▶ _TASK DIRECTIONS_: Your task is to retype the lines from the opening of the material through the line that includes "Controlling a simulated". Do not copy the pictures.

[Robot episode rows]
:::

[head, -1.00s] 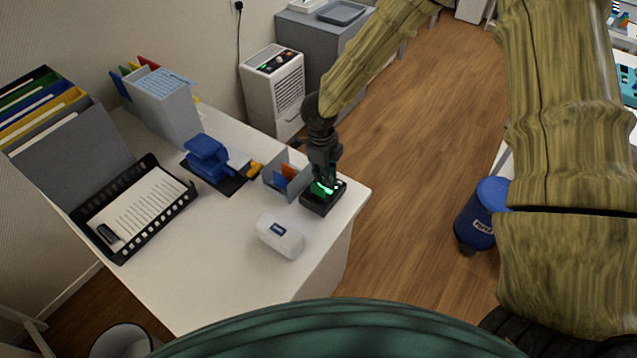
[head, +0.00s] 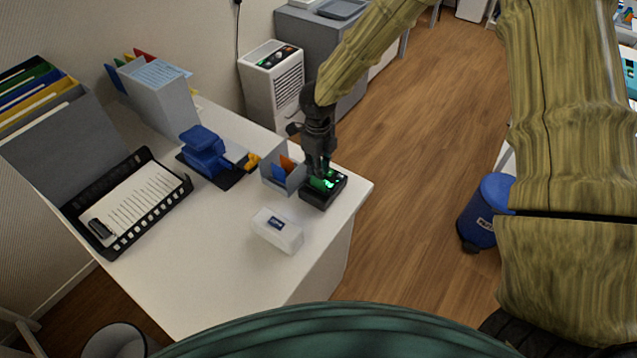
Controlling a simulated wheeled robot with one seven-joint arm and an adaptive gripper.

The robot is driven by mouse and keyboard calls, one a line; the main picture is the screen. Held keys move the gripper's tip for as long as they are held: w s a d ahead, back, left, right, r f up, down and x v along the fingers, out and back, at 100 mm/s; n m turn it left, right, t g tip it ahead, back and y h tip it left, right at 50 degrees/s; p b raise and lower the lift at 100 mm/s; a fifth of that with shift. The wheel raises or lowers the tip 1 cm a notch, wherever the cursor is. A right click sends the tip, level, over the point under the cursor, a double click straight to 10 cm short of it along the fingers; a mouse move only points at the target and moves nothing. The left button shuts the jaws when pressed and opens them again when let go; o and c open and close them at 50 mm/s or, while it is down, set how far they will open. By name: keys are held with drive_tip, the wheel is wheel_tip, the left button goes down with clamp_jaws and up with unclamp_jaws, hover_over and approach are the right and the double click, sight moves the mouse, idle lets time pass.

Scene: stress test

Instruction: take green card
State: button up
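A small green card (head: 319,185) shows at a black box-like reader (head: 324,193) near the right edge of the white desk. My gripper (head: 319,172) points down right over the reader, its fingertips at the green card. Whether the fingers are closed on the card is too small and dark to tell. A small grey holder (head: 283,178) with an orange and a blue card stands just left of the gripper.
A white box (head: 277,230) lies in front of the reader. A blue stapler-like device (head: 204,153), a black paper tray (head: 130,204) and grey file holders (head: 160,100) stand further left. A blue bin (head: 487,212) stands on the floor to the right.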

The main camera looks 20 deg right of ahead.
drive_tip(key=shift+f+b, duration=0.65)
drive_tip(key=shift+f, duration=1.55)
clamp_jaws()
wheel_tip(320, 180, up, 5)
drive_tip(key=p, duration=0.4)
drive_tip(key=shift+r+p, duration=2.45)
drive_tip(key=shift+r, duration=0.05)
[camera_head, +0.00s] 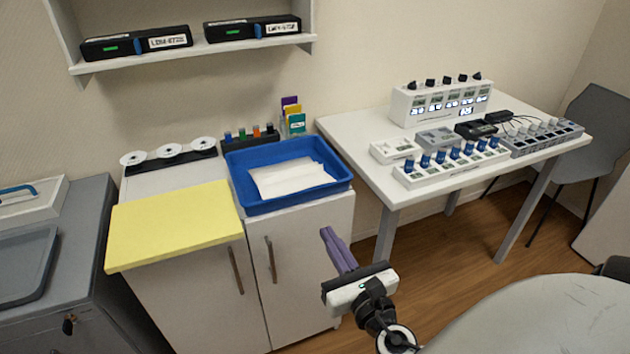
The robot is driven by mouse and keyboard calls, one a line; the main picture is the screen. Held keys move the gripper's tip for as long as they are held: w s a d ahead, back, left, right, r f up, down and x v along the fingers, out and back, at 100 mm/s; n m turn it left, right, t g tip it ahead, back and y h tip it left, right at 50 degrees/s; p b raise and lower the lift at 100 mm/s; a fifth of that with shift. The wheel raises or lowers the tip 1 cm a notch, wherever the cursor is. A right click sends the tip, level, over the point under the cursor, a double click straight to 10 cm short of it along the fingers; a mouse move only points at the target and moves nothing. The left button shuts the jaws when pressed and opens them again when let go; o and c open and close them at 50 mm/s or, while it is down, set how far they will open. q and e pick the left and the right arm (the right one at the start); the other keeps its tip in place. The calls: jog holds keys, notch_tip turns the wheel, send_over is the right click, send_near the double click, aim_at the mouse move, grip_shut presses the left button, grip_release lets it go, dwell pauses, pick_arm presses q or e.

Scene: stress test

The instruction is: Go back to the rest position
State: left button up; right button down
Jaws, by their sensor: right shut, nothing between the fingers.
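My right gripper (326,234) shows at the lower middle of the head view, with its purple fingers together and nothing between them. It is in front of the white cabinet (290,290), below and to the right of the blue tray (255,208), and looks apart from both. The rest of its arm runs down to the bottom edge of the picture. My left gripper is not in view.
A white table (348,138) with blue-capped and grey devices stands at the right, a grey chair (598,125) beyond it. A yellow board (170,225) lies on the cabinet. A grey cabinet (95,290) stands at the left. A shelf (200,50) hangs above. Wooden floor (450,250) shows between.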

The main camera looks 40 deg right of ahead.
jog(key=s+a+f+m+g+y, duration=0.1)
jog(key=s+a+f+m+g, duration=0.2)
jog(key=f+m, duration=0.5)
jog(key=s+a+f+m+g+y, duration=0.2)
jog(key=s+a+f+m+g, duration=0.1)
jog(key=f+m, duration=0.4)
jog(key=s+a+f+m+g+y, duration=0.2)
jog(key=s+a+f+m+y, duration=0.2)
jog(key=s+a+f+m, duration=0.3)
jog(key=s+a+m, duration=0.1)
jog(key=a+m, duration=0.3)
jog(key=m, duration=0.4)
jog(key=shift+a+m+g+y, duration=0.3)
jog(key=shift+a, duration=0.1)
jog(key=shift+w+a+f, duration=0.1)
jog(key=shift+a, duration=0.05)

:::

▶ _TASK ANSWER_:
[head, -1.00s] 
[head, +0.00s] 
Controlling a simulated wheeled robot with one seven-joint arm and an adaptive gripper.

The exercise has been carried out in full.